In December 1998, Edi, a retired general, set up the Justice and Unity Party (PKP), which showed that not all in the military were adhering to a principle long taken for granted -- that the military, including retired officers and their entire families, supported Golkar.

Other Golkar activists joined PKP. But to significantly reduce Golkar's influence was wishful thinking -- the 1999 polls ended in PKP securing only 1,065,686 votes, with four legislative seats representing North Sumatra, West Java, Central Java and East Java. This achievement put PKP in eighth position, leaving it ineligible to contest the 2004 election.

On Sept. 9, 2002, a new party, the Indonesian Justice and Unity Party or PKP Indonesia, was established and it managed to pass the selection process of the General Elections Commission (KPU).

It is still questionable whether it would enjoy strong support even from the Veterans Association (PEPABRI), whose members now seem to have diverse political affiliations.

The party's young face is represented by secretary-general Semuel Samson, who is also the secretary-general of a youth organization formerly affiliated to Golkar (Generasi Muda Kosgoro).

But it is also Semuel who indicates that the party's outlook resembles that of the past. In an interview with The Jakarta Post he explained that the current amendment to the Constitution amid all the reformist fervor had weakened the very foundations of the republic.

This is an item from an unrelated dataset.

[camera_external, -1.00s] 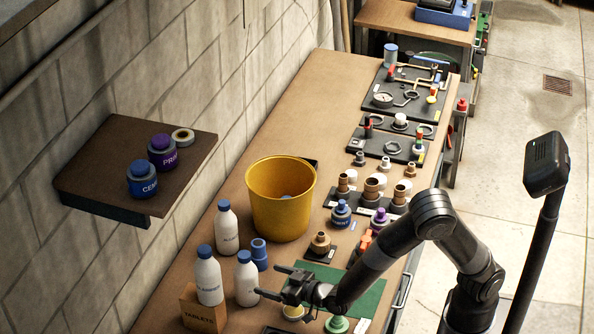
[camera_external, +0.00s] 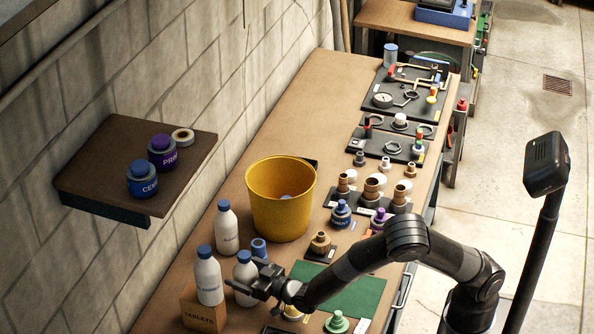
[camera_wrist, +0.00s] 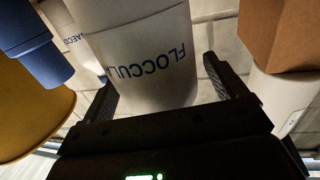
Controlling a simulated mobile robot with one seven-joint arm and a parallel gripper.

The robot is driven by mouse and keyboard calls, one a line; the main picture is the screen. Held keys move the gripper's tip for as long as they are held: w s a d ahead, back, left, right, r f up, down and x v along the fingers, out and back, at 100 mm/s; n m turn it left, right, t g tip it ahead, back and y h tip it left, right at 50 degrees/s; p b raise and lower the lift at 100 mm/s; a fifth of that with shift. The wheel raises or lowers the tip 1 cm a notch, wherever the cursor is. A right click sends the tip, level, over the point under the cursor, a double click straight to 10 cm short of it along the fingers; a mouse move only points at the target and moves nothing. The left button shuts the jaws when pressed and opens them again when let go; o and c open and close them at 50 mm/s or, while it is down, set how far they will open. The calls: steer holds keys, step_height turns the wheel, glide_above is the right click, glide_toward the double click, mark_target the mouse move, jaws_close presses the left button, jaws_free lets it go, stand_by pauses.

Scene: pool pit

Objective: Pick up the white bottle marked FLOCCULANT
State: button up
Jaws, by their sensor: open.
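The white bottle marked FLOCCULANT (camera_wrist: 140,65), with only part of its lettering showing, fills the middle of the wrist view. Its lettering is upside down there. It appears to be the blue-capped white bottle (camera_external: 244,274) at the front left of the bench in the external view. My gripper (camera_external: 243,276) is open, with its fingers at bottle height. In the wrist view one finger of my gripper (camera_wrist: 165,88) is on each side of the bottle. A gap shows at the right finger; contact at the left finger is unclear. The bottle stands upright.
Another white bottle (camera_external: 227,232) and a small blue fitting (camera_external: 259,248) are behind. A yellow bucket (camera_external: 281,205) stands farther back. A green mat (camera_external: 350,288) lies to the right.

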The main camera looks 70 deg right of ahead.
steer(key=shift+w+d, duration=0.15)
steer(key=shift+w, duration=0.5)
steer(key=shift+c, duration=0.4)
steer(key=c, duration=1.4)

Yet he did recognize a desire for change -- as long as it was based on a referendum. He refers to the United States, which utilizes amendments to its constitution while retaining the original document, to keep it up to date with the times.

The other parties considered to be "New Order remnants", like Golkar, try to pay better lip service to "reformist" aspirations such as constitutional reform.

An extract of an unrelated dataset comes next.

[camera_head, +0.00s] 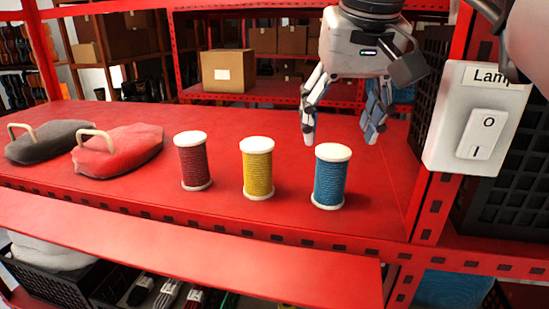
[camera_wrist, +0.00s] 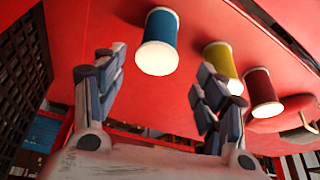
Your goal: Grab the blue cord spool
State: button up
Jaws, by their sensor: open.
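The blue cord spool (camera_head: 330,178) stands upright on the red shelf, with white discs at top and bottom. It also shows in the wrist view (camera_wrist: 161,30), ahead of the fingers and roughly between their lines. My gripper (camera_head: 342,140) is open and empty, above and behind the blue spool. In the wrist view my gripper (camera_wrist: 155,75) has its two fingers spread wide, apart from the spool. A yellow spool (camera_head: 257,170) and a dark red spool (camera_head: 192,162) stand upright in a row to the left of the blue one.
A red pad with a handle (camera_head: 118,150) and a dark grey one (camera_head: 48,142) lie at the left of the red shelf (camera_head: 120,195). A white lamp switch box (camera_head: 475,118) is fixed on the right post. A cardboard box (camera_head: 228,70) stands on a shelf behind.

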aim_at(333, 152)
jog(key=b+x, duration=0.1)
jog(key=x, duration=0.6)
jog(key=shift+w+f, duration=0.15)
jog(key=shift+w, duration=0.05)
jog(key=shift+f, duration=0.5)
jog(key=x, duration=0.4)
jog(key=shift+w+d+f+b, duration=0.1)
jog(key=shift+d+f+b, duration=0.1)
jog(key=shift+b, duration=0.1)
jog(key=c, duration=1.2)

PKP Indonesia's stance on this issue thus seems to reflect many people's fears, particularly among those who refer to "the good old days", that all these wild, "reformist" measures might be destructive to the nation.

The party's long agenda includes respect for human rights, clean governance and upholding the unitary republic, like that of many others'. And it stresses that it is justice that preserves unity -- although it is not yet clear if its leader, the retired commander, would have taken a different position on military operations in Aceh if he had had the chance.

The party's outlook, as described by Samson, also includes its desire to return to Pancasila as the sole principle in political life -- while one celebration of the formal end of the New Order has been the freedom of political parties to state their ideology other than Pancasila.

Several Muslim-oriented parties now name Islam as their principal, as Pancasila, as the only permitted principal of political parties (azas tunggal), had meant nonrecognition or even suppression of Muslim political aspirations under Soeharto's rule.

The above examples thus indicate that PKP Indonesia is attracting to its flock all those who believe in the basic tenets of the New Order, which they attribute to its stability -- minus its perpetration of injustice and violations of human rights.

In Semuel's words, the party exists because the "nationalism" of Golkar has faded; Pancasila propagation courses should be revived "because Pancasila is our shared foundation as a nation," and without it, people would opt for other creeds for the nation, "which would not suit a pluralist country." More vocal Muslim groups have led others, including Muslims, to become quite jumpy.

The party founders believe their call appeals to a considerable number of people, as Semuel says the party has viable branches in 32 provinces, 416 regencies and cities, and 4,000 districts -- with a total 3.2 million members.

Gen. (ret) Edi may have a low profile nowadays. But as many seem to share the founders' restlessness, Semuel is optimistic that 3 percent of the vote and 17 seats in the legislature will be the party's minimum achievement, making it eligible for the next election and for joining the race for the presidency.

Outline of PKP Indonesia's platform:

The party's aims to build a nation that is just and united based on the supremacy of the law.

Its mission includes defending the unitary state of the Republic based on Pancasila and the 1945 Constitution; struggling for a clean government which respects human rights, and a dignified nation in the international community with the ability to withstand global competition.

The party's priorities include:

o Developing party members based on merit;

o Providing fertilizer subsidy for farmers;

o Enhancing the development of independent institutions (through

the implementation of the Consumer Protection Law);

o Encouraging improvement in defense and security through

restructuring the Indonesian Military and National Police.